The final report will be required to be provided not earlier than 21 months and not later than 2 years after the completion of the work. The final report cannot contain new items that were not in the interim report.
The original builder (or their employees, agents or contractors) will have a right to access parts of a strata property “for the purpose of or in connection with” rectifying defects. In exercising that right the builder is not bound by the inspection report. If the original builder is unavailable, the developer will be able to appoint a substitute.
The developer of certain strata schemes where the strata building is over 3 stories high, will be required to give the NSW Government a bond of 2% for the final contract price of the building prior to the work being completed and an occupation certificate being issued. The bond is to cover any defects that may be detected within the first 2 years of the building’s life. However, this obligation will not commence until 1 July 2017.

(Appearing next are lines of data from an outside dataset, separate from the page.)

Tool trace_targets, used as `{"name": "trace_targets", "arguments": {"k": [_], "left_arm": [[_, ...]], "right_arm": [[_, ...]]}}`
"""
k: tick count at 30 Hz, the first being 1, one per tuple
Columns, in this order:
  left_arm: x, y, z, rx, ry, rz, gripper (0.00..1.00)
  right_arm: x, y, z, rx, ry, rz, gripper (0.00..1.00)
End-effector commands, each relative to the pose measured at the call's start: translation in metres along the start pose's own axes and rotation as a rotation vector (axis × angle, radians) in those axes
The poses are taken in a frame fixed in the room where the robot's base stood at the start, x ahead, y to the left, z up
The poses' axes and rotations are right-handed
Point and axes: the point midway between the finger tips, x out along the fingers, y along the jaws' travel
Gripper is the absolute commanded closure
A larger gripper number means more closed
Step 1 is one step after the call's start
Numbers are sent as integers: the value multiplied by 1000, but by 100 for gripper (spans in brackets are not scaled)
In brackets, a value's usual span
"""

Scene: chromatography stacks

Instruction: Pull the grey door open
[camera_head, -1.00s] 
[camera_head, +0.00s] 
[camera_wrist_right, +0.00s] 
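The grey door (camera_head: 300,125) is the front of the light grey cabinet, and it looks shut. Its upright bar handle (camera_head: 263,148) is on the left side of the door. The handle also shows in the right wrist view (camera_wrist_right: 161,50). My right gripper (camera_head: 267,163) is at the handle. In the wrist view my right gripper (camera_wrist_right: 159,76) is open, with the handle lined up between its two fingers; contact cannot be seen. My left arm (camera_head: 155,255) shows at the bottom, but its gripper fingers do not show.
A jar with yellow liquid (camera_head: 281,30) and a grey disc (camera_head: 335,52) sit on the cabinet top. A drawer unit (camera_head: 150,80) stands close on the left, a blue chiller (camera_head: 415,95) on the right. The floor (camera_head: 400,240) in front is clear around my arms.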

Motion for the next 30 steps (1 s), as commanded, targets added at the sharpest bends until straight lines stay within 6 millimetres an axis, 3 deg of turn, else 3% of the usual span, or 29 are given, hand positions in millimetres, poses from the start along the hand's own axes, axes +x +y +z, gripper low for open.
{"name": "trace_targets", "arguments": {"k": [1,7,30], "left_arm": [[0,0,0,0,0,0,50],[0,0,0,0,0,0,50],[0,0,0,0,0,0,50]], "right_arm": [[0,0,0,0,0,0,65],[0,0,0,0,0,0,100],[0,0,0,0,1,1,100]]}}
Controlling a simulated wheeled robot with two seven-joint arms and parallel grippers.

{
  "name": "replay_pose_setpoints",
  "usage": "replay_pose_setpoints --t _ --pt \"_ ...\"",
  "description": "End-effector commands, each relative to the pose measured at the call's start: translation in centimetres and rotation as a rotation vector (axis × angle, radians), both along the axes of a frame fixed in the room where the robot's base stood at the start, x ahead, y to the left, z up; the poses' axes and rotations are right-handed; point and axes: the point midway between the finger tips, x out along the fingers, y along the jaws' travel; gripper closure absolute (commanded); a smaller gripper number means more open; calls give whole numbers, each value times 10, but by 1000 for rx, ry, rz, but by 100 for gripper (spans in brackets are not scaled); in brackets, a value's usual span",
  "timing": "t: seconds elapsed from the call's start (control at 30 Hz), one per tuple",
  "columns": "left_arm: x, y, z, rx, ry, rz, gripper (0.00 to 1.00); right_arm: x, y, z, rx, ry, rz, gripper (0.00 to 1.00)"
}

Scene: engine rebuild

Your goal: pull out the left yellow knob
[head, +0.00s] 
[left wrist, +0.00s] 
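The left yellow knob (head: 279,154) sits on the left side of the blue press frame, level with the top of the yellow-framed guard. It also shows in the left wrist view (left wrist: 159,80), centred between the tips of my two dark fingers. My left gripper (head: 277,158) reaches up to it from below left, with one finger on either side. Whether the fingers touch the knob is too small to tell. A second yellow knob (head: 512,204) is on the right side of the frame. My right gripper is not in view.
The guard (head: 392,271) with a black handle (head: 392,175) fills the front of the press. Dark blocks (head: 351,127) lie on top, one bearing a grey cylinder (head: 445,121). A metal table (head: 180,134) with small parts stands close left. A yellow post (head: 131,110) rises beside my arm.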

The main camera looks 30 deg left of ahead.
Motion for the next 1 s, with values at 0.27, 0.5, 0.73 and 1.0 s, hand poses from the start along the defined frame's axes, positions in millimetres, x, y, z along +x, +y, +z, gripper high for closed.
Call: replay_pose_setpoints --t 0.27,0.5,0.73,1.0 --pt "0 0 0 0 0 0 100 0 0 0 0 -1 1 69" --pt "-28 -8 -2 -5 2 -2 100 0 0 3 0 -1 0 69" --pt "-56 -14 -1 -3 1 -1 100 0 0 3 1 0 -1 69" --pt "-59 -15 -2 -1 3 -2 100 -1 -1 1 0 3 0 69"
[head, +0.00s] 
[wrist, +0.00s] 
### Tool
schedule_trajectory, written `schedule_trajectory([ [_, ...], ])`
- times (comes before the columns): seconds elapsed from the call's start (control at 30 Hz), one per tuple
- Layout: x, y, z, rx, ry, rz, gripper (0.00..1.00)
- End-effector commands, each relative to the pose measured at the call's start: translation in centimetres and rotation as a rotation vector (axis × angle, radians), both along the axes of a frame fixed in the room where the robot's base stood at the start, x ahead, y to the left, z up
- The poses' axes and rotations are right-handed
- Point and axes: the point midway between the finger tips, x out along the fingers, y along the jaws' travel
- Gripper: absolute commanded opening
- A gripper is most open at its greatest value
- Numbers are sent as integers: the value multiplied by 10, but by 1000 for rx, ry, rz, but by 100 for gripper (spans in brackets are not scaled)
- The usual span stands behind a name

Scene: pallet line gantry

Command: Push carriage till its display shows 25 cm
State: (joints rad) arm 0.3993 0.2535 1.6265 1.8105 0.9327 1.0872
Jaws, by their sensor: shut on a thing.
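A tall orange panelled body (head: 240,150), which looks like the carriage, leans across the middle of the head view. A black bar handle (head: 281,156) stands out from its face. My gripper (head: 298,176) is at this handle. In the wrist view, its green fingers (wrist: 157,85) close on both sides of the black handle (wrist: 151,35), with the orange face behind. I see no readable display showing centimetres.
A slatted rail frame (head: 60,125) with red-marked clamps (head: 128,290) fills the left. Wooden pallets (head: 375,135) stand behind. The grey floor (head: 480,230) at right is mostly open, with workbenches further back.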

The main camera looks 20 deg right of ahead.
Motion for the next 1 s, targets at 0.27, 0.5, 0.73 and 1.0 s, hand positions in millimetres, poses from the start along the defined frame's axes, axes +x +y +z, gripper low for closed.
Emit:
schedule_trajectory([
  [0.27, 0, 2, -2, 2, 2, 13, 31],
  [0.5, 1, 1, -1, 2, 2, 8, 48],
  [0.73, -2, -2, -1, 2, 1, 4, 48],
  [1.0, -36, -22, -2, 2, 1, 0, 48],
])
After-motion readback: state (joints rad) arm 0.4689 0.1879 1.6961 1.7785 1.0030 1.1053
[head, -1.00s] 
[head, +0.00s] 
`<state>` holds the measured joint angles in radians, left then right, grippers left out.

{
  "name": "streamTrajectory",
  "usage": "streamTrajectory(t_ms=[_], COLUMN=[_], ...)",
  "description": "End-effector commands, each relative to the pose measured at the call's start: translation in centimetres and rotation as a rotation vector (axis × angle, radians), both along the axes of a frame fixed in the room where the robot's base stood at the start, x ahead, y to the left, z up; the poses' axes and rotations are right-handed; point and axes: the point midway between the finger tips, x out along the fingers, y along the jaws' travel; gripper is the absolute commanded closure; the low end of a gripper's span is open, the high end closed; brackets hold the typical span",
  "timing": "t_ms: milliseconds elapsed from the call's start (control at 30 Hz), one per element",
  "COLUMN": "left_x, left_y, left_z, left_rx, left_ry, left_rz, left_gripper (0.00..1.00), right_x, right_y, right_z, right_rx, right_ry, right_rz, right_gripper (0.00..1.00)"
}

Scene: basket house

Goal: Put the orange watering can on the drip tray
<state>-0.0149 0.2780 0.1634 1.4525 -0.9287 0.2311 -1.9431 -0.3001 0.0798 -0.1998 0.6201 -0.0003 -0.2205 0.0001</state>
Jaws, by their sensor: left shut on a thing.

The new legislation will empower an owners corporation to establish a voluntary dispute resolution process for internal disputes which will operate without prejudice to any other rights or remedies. Otherwise the current strata mediation procedures are retained.
Under the new legislation, the existing role of strata adjudicators is dissolved and instead all dispute resolution powers are granted to the Tribunal. It remains to be seen what procedures the Tribunal would adopt for such matters, which are currently dealt with by adjudicators predominantly “on the papers” only.
COLLECTIVE SALE AND RENEWAL REFORMS
Under the reforms, a strata scheme will be able to be ended with the agreement of 75% of the owners. Previously unanimous support from all the owners was required.
Lot owners will receive at least the market value of their lot in addition to other costs (for example, those associated with moving).